The Sooners haven’t ranked lower than third at the end of the season since 2013, and it’s a fairly safe bet that they’ll look ready to defend their national title straight out of the gate in 2023. Head coach KJ Kindler retained all but a few routines from her championship squad in 2022, and with a talented freshman class capable of filling those holes immediately, Oklahoma shouldn’t skip a beat.

Ten years after winning its first national championship, Florida will be in the thick of things yet again with a roster loaded with world-class talent. However, that’s also been true the last several years when the Gators have repeatedly come up short. All eyes will be on fifth-year Thomas as she hopes to cement her status as one of the all-time greats with the only significant accolade missing from her résumé being an NCAA team title.
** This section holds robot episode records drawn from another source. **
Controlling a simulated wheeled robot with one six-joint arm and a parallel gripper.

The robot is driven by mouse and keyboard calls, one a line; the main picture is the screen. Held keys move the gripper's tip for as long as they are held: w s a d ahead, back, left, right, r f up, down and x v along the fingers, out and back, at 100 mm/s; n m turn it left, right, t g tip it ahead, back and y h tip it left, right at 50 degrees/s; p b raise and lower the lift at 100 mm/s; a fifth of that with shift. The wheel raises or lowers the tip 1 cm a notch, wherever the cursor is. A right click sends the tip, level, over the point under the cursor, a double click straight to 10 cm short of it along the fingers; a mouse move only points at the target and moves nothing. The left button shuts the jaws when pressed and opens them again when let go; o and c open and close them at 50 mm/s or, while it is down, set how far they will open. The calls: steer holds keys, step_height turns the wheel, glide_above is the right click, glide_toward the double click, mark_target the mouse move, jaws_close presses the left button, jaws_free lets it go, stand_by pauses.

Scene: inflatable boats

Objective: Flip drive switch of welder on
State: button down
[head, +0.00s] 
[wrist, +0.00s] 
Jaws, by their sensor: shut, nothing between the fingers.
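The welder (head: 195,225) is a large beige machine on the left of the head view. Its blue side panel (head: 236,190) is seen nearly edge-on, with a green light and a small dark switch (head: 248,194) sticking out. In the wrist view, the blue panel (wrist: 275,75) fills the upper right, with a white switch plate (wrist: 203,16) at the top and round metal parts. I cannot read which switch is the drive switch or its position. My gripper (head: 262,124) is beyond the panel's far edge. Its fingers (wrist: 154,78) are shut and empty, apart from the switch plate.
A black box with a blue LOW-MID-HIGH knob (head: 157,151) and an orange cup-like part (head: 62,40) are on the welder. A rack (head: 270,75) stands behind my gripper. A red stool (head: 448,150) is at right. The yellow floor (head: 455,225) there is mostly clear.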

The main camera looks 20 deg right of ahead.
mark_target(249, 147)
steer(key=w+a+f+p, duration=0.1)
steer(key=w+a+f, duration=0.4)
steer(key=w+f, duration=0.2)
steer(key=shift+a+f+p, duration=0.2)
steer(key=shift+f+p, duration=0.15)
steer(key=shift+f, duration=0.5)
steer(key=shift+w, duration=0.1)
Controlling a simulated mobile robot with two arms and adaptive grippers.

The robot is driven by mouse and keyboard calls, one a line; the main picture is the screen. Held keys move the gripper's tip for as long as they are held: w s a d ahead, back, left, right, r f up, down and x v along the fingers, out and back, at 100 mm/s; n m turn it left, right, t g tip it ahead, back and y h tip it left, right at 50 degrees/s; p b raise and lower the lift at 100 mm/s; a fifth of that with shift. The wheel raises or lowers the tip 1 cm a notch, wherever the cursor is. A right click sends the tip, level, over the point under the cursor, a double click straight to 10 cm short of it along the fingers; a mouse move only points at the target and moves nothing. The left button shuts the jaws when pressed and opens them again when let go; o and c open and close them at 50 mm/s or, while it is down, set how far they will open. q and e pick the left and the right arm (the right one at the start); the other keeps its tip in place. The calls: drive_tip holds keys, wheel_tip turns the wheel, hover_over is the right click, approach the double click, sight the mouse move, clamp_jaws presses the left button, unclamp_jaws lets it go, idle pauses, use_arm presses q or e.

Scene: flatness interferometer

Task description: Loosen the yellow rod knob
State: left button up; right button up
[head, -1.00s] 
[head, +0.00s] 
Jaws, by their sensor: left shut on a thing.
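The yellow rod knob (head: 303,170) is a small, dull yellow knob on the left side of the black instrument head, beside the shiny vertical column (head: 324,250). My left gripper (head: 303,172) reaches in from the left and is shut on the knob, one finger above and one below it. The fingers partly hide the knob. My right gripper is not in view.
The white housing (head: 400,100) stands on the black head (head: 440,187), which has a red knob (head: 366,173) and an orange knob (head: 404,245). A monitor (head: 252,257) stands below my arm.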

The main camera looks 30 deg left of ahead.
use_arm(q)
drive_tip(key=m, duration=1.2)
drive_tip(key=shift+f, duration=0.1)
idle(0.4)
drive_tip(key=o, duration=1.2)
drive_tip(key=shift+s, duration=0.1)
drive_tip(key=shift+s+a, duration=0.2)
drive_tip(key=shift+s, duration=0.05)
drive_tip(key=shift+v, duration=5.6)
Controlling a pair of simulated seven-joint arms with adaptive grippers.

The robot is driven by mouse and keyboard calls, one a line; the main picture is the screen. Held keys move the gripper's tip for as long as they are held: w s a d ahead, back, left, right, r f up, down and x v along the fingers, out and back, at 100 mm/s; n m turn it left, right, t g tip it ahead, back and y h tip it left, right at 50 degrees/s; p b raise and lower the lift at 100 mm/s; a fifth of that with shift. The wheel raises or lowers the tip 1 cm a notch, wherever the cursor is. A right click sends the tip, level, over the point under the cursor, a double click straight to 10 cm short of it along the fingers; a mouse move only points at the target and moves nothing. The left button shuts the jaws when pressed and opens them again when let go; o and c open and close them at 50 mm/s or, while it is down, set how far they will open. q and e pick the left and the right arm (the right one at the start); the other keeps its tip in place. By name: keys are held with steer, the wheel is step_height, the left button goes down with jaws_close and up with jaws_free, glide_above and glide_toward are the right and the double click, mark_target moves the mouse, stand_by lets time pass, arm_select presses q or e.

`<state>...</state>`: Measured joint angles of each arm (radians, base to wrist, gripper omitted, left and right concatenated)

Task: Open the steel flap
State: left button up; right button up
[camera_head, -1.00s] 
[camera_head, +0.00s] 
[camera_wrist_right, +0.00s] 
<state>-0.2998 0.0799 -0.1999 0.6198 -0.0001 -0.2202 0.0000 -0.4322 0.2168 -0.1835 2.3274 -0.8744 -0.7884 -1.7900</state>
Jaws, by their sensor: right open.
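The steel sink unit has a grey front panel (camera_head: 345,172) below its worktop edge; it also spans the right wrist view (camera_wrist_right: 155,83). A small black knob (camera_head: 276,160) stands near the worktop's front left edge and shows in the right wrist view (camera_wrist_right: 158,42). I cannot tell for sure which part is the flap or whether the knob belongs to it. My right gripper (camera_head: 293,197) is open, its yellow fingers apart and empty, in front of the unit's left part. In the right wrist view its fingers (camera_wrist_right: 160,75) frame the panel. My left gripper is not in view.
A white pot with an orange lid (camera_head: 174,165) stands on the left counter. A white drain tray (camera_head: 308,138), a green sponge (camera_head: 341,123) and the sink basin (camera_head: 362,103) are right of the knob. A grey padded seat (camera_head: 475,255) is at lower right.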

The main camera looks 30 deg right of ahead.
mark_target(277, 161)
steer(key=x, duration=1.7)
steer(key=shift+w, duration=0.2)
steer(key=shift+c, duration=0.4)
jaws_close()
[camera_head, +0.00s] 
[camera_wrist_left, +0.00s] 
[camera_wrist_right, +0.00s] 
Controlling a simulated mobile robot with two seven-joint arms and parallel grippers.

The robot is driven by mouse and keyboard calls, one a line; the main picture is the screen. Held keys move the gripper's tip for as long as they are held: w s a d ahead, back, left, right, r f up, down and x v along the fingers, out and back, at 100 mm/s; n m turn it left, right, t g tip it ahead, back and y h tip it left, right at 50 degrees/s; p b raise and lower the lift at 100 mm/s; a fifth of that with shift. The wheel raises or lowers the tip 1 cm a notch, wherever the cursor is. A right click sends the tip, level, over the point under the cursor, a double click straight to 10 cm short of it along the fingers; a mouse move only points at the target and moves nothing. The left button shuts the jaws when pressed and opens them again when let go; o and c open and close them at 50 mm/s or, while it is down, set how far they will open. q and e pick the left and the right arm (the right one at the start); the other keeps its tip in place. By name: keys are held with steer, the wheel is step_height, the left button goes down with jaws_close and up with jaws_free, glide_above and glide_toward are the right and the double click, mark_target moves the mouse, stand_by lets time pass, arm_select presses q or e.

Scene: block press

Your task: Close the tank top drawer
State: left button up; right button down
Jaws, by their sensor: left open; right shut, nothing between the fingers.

The Utes haven’t finished lower than fourth this decade, and now that sophomore McCallum has a year of experience under her belt, she may very well lead Utah to a top-two finish. Michigan, who still has most of the talent from its 2021 NCAA championship on its roster, will be out for revenge after a shaky semifinal spoiled the Wolverines’ shot at a repeat.

Lee helped elevate Auburn from a nationals bubble team to a championship contender in just one season and is sure to keep the Tigers in the hunt for the title in her final NCAA campaign. Meanwhile, conference foe and perennial postseason threat Alabama is looking to rebound from a disappointing showing at nationals and a tumultuous offseason. Will new head coach Ashley Johnston and the second-ranked freshman class in the country be enough to help the Crimson Tide reclaim its status as one of the top two teams in the SEC?

Honorable Mentions: There’s a convolution of Tigers from the SEC in the NCAA championships picture this season, as LSU and Missouri—after its Cinderella run to the semifinals last year—have rosters capable of making waves. Another team coming off a strong 2022 postseason, Michigan State, is also worth keeping an eye on in the Big Ten and nationals race along with California from the Pac-12.